CFPB Invokes ‘Dormant Authority’ to Examine Nonbank Companies Posing Risks to Consumers

In a highly unusual move, the Consumer Financial Protection Bureau on Monday announced it would invoke a largely unused legal provision to examine nonbank financial companies that pose risks to consumers.

Under the Dodd-Frank Act, the CFPB has authority to use traditional law enforcement to stop companies from engaging in conduct that pose risk to consumers; this can involve adversarial litigation. However, CFPB Director Rohit Copra said the law also gives the Bureau authority to “conduct supervisory examinations to review the books and records of regulated entities.”

Chopra said the CFPB believes using this dormant authority will “help protect consumers and level the playing field between banks and nonbanks.”

“Given the rapid growth of consumer offerings by nonbanks…this authority gives us critical agility to move as quickly as the market, allowing us to conduct examinations of financial companies posing risks to consumers and stop harm before it spreads,” Chopra said.

Chopra cited the Bureau’s authority through Dodd-Frank, which Congress passed in 2010 in the wake of the Great Recession. Congress tasked the CFPB with supervising certain nonbanks, in addition to large depository institutions with more than $10 billion in assets, and their service providers. (Nonbanks do not have a bank thrift, or credit union charter; many today operate nationally and brand themselves as fintechs.)

Congress authorized several categories of entities subject to CFPB’s nonbank supervision program: all nonbank entities in the mortgage, private student loan and payday loan industries, regardless of size; “larger participants” in other nonbank markets for consumer financial products and service; and nonbanks whose activities the CFPB “has reasonable cause to determine pose risks to consumers.”

This authority is not specific to any particular consumer financial product or service. “Such risky conduct may involve, for example, potentially unfair, deceptive, or abusive acts or practices or other acts or practices that potentially violate federal consumer financial law,” the Bureau said. “The CFPB may base such reasonable cause determinations on complaints collected by the CFPB, or on information from other sources, such as judicial opinions and administrative decisions. The CFPB may also learn of such risks through whistleblower complaints, state partners, federal partners or news reports.

While the CFPB did implement the provision through a procedural rule in 2013,  the agency only now said it would invoke this authority. “This will allow the CFPB to be agile and supervise entities that may be fast-growing or are in markets outside the existing nonbank supervision program,” the Bureau said.
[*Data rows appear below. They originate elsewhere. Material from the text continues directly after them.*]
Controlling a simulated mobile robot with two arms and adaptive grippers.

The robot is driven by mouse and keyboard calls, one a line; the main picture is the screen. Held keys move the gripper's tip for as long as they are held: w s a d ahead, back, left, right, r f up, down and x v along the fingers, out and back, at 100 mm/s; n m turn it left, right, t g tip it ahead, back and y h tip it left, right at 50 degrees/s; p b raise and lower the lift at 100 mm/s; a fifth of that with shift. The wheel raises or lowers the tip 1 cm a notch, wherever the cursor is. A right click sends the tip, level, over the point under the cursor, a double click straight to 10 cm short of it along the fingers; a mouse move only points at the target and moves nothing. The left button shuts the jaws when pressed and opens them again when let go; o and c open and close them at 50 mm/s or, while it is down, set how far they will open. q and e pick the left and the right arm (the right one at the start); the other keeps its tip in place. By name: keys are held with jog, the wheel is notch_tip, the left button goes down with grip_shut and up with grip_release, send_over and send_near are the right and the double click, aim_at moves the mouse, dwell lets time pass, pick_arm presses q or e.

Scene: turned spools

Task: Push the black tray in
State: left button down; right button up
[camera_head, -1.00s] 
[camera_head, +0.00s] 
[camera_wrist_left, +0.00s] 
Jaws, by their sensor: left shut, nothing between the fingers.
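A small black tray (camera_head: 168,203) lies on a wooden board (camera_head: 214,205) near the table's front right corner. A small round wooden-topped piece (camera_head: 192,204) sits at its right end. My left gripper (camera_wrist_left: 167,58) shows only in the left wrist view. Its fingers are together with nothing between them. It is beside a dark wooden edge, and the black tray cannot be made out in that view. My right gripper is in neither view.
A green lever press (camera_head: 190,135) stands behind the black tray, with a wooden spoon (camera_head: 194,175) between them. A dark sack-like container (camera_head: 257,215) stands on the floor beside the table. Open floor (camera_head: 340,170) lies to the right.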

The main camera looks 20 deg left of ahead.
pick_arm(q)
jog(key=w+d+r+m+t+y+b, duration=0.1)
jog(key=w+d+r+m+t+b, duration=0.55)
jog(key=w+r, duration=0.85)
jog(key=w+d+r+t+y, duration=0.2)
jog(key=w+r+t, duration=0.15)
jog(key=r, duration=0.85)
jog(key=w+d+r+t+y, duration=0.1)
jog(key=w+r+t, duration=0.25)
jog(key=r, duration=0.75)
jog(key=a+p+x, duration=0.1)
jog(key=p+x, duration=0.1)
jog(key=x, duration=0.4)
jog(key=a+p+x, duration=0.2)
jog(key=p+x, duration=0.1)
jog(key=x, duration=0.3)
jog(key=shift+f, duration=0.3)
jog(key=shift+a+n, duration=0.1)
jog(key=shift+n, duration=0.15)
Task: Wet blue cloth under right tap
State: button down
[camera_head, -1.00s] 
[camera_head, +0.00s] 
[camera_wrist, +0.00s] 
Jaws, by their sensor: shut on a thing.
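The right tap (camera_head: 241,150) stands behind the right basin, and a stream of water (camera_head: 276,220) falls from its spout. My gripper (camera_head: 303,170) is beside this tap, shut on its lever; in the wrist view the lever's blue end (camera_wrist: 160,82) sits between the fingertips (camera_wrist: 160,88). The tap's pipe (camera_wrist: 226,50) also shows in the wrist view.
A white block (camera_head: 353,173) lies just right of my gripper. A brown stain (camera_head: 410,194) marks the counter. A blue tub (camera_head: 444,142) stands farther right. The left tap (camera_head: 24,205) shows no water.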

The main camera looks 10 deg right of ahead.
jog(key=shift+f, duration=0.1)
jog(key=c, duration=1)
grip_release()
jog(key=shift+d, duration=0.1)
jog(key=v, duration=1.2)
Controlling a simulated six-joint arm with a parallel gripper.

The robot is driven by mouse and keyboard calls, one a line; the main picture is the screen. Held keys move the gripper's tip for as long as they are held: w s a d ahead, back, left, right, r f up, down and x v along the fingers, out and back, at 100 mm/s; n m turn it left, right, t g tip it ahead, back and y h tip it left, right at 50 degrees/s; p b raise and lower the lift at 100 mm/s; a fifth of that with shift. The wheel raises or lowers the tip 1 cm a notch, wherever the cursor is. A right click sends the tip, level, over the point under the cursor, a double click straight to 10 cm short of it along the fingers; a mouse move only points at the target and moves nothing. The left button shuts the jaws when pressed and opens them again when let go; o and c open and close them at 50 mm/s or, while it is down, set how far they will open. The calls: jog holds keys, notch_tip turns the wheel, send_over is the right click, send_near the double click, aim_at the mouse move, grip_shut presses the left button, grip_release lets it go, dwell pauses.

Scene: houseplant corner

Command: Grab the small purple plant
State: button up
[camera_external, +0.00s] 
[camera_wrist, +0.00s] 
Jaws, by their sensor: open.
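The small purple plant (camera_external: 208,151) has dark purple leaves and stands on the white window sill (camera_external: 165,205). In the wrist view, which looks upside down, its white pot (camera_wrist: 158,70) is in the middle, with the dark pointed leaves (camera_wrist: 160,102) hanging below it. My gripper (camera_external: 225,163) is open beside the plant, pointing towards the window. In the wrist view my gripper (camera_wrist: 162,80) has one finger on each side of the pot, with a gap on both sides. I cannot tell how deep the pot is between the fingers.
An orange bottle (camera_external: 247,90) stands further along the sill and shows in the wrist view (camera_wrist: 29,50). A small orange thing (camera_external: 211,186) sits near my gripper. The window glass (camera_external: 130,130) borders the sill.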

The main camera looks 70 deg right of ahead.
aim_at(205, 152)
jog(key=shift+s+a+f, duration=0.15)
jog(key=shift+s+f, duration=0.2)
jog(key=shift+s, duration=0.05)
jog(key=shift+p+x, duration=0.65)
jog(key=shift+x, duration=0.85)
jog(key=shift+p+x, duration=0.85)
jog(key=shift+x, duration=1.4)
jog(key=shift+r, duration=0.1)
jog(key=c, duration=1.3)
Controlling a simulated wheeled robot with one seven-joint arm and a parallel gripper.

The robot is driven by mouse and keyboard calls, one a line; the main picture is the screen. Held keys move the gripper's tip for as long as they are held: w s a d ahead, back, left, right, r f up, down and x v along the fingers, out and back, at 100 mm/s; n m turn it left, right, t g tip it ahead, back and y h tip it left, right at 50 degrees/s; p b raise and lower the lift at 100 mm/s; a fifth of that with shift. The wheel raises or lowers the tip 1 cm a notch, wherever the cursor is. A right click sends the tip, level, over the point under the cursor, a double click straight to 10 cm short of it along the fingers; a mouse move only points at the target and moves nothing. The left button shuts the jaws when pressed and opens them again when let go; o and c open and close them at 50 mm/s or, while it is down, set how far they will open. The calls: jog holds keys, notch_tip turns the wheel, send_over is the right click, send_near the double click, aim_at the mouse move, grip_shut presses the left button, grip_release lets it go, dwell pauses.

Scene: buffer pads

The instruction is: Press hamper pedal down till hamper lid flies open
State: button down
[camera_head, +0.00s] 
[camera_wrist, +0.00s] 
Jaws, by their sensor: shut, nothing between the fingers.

The CFPB also issued a procedural rule Monday intended to increase transparency of the risk-determination process. The Bureau said unlike other provisions of law regarding nonbank supervision, entities subject to supervision based on risk are given notice and an opportunity to respond. In order to provide greater guidance to the marketplace on how the CFPB will make determinations, the CFPB is updating an aspect of its procedures for risk determinations to authorize the release of certain information about any final determinations made.  The company involved will have an opportunity to provide input to the CFPB on what information is released to the public.